(begin)

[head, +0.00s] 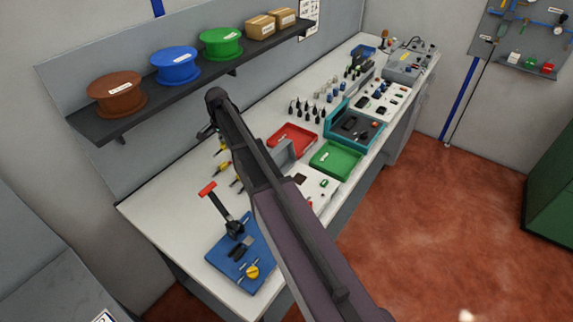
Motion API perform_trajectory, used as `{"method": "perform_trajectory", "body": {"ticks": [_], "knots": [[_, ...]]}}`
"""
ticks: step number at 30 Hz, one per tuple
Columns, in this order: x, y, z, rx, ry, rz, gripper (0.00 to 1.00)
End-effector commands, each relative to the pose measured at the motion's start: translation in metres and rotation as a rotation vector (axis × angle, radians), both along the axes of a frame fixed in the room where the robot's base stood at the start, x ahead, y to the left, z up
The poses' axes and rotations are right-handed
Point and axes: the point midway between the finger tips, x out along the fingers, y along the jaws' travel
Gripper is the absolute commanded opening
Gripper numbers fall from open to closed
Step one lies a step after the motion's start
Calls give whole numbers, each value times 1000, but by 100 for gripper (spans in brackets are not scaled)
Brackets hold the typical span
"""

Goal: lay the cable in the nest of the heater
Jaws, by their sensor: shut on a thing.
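I cannot pick out the cable or the heater with its nest for certain in the head view. My arm crosses the middle of the picture and covers part of the bench. My gripper's fingertips do not show, and anything held is hidden. A teal open case (338,127) with a dark interior and small parts sits on the bench right of the arm. A white board (329,186) with small parts lies partly behind the arm.
A red tray (301,134) and a green tray (335,161) stand mid-bench. A blue fixture (222,254) with a red-handled lever (208,189) is at the near end. The bench's near left corner (155,207) is clear.

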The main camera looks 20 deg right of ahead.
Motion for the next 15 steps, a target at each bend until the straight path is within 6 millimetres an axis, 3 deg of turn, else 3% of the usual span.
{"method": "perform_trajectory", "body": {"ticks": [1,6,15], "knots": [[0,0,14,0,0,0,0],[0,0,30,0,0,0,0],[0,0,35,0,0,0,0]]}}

(end)

## Problem
Every line should be retyped exactly, with the pictures omitted.

## Expected answer
[head, +0.00s] 
Motion API perform_trajectory, used as `{"method": "perform_trajectory", "body": {"ticks": [_], "knots": [[_, ...]]}}`
"""
ticks: step number at 30 Hz, one per tuple
Columns, in this order: x, y, z, rx, ry, rz, gripper (0.00 to 1.00)
End-effector commands, each relative to the pose measured at the motion's start: translation in metres and rotation as a rotation vector (axis × angle, radians), both along the axes of a frame fixed in the room where the robot's base stood at the start, x ahead, y to the left, z up
The poses' axes and rotations are right-handed
Point and axes: the point midway between the finger tips, x out along the fingers, y along the jaws' travel
Gripper is the absolute commanded opening
Gripper numbers fall from open to closed
Step one lies a step after the motion's start
Calls give whole numbers, each value times 1000, but by 100 for gripper (spans in brackets are not scaled)
Brackets hold the typical span
"""

Goal: lay the cable in the nest of the heater
Jaws, by their sensor: shut on a thing.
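I cannot pick out the cable or the heater with its nest for certain in the head view. My arm crosses the middle of the picture and covers part of the bench. My gripper's fingertips do not show, and anything held is hidden. A teal open case (338,127) with a dark interior and small parts sits on the bench right of the arm. A white board (329,186) with small parts lies partly behind the arm.
A red tray (301,134) and a green tray (335,161) stand mid-bench. A blue fixture (222,254) with a red-handled lever (208,189) is at the near end. The bench's near left corner (155,207) is clear.

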The main camera looks 20 deg right of ahead.
Motion for the next 15 steps, a target at each bend until the straight path is within 6 millimetres an axis, 3 deg of turn, else 3% of the usual span.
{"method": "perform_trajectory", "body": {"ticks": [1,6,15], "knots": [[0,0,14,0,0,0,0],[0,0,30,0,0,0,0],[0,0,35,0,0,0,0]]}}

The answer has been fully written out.